Are You There God? It's Me, Margaret by Judy Bloom--mid-century secular suburban assimilationist propaganda hearkening back a lost Golden Age when we all watched three networks and ate Campbell's Soup. Margaret's obsession with "developing" is a literary theme I completely missed as a boy Marvel Comics reader.

An Abbreviated Life by Ariel Leve--a literary memoir (full book review forthcoming, so I don't want to spoil it), but also about a girl's life, and its aftereffects in adulthood. Moving and brilliantly constructed.

City of Ashes and City of Fallen Angels by Cassandra Clare--the faux-glamorous pseudonym should tell you all you need to know. I read books one and four in the Mortal Instruments series after seeing a young reader buying a stack of them at B&N. The Shadowhunters series (pleonasm, anyone?) tries to conjure the feeling of the later Harry Potter books--kind of a junior Order of the Phoenix--with steamier teens. Too many build-ups to clever ideas that go nowhere, like the Institute and the restaurant where you can order werewolf cuisine--Rowling would dramatize these ideas memorably, not just have them pedantically explained to Clary by unlikely character she meets. The fourth book shows some improvement, at least insofar as generating more compelling cliff-hangers.

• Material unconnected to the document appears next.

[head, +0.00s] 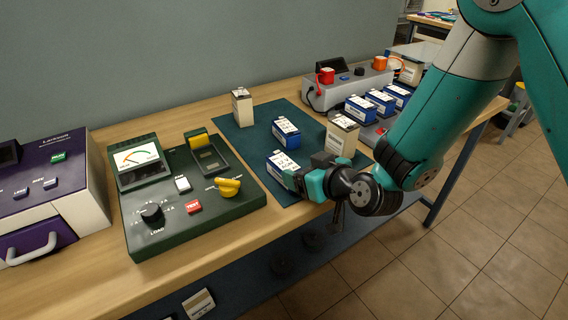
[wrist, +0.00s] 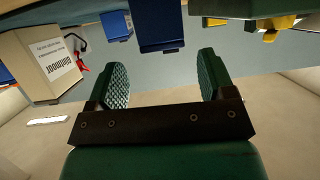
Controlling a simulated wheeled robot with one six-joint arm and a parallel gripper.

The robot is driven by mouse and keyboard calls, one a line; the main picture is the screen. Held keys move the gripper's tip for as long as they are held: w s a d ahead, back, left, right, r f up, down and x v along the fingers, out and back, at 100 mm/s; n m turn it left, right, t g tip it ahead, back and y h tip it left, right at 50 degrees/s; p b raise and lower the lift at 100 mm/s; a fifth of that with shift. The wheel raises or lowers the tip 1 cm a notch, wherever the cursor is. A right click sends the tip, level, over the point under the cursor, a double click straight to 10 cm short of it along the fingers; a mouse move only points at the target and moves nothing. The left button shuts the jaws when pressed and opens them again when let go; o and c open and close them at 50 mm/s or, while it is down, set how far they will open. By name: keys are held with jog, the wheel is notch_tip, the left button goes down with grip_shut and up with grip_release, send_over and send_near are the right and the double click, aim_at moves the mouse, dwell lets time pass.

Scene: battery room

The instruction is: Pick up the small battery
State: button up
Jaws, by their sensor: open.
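A blue battery with a white label top (head: 284,162) lies at the near edge of the dark mat. My gripper (head: 297,181) is right beside it, low over the near edge of the bench. In the wrist view the open fingers (wrist: 164,78) are apart with nothing held between them. The blue battery (wrist: 158,24) shows just ahead of the gap, roughly in line with it. Whether the fingertips touch it I cannot tell. A second blue battery (head: 286,131) stands farther back on the mat; a blue one also shows in the wrist view (wrist: 116,25).
Cream batteries stand on the mat (head: 342,136) near my gripper and at the back left (head: 242,107). A green tester (head: 185,215) with a yellow knob (head: 229,187) is at the left. A grey charger (head: 350,88) and several blue batteries (head: 380,102) are at the right.

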The Barsoom Trilogy by Edgar Rice Burroughs--I read the first three John Carter books on my Nook (they are in the public domain on Project Gutenberg), and really was astonished. This guy is one hell of a writer, albeit politically and socially regressive. A nineteenth century American sensibility that could have only been formed between the Civil War and WWI. Reading The Cave Girl now, a much choppier work (but it seems to be getting better as it goes along) that I suspect was an earlier manuscript rejected before the success of Tarzan of the Ape and A Princess of Mars allowed ERB to unload it on a pulp magazine. All his main themes are present, albeit in primitive form--particularly the effeminizing effects of civilization, which apparently can always be reversed by a quick trip to the jungle.

End of Days by Susan Ee--unfair to start with the third book of a trilogy, I know. Aside from the complete trivialization of the incredibly compelling Watcher Angels material from the books of Enoch, I agree with the critics that it seems rushed and first-drafty, particularly in the second half. I couldn't tell if characters were in cars, flying, or water-skiing, but at least it was kinetic. Like Clare, suffers from rather wan humor.

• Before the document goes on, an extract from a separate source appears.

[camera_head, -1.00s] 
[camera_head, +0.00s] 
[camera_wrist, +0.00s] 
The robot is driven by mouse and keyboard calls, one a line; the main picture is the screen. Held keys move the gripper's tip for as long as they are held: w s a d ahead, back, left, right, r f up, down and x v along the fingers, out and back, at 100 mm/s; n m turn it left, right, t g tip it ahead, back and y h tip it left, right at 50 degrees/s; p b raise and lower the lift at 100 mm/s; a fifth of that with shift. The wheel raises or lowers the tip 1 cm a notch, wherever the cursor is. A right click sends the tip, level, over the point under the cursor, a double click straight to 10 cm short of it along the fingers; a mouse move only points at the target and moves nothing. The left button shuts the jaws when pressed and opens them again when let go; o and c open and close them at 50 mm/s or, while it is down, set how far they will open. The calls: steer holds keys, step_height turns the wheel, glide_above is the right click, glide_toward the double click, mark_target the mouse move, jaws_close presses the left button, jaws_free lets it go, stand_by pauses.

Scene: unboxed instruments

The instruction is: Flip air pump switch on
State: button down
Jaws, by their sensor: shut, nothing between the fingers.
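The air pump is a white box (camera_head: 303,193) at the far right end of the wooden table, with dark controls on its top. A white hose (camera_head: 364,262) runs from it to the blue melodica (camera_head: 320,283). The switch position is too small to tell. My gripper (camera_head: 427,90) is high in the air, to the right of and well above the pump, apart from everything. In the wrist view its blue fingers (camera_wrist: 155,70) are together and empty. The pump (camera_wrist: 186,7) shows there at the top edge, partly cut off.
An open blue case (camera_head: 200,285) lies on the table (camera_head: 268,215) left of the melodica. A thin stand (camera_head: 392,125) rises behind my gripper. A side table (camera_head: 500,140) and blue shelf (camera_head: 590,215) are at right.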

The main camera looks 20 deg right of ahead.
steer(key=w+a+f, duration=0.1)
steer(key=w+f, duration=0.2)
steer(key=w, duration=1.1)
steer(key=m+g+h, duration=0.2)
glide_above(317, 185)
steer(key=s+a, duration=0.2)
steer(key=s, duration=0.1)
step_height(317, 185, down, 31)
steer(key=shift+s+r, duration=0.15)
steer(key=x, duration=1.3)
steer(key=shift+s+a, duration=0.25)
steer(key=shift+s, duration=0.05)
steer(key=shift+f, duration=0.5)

About Harry Towns by Bruce Jay Friedman--the entire second-half of a lifetime takes place in the span of about ten years in this cocaine-saturated, Playboy-era satire of Hollywood and New York. Why isn't this guy more widely read today?

Night Circus by Erin Morgenstern--not as good as the critics would have it, but well-written and compelling. Not much of a contest ever really materializes between the two magical protagonists, but that doesn't matter because it's such a thoroughly realized world. Would like to read more.

Time and Narrative (three volumes) by Paul Ricoeur--okay, not prose fiction, but a work of literary theory that, along with Harry Potter, forms the most important educational experience I've had since grad school. I wonder if Rowling has read it--not that she has to, she already seems to have internalized its lessons of Aristotelian muthos or "emplotment."


Originally published on July 30, 2016; update July 11, 2017.

I'm currently reading or have recently read John Dos Passos' U.S.A. trilogy; Starship Troopers by Heinlein; Asimov's Foundation series; Wm. S. Burroughs Nova Express, The Ticket That Exploded, and others; The S.P. Mystery by Harriet Pyne Grove; To Your Scattered Bodies Go by Farmer; Triplanetary (expanded) by E.E. "Doc" Smith; Alice's Adventures in Wonderland by Lewis Carroll; The Acts of King Arthur and His Noble Knights by Steinbeck; Idylls of the King by Tennyson; and a bit of Le Morte Darthur by Malory. More on those later.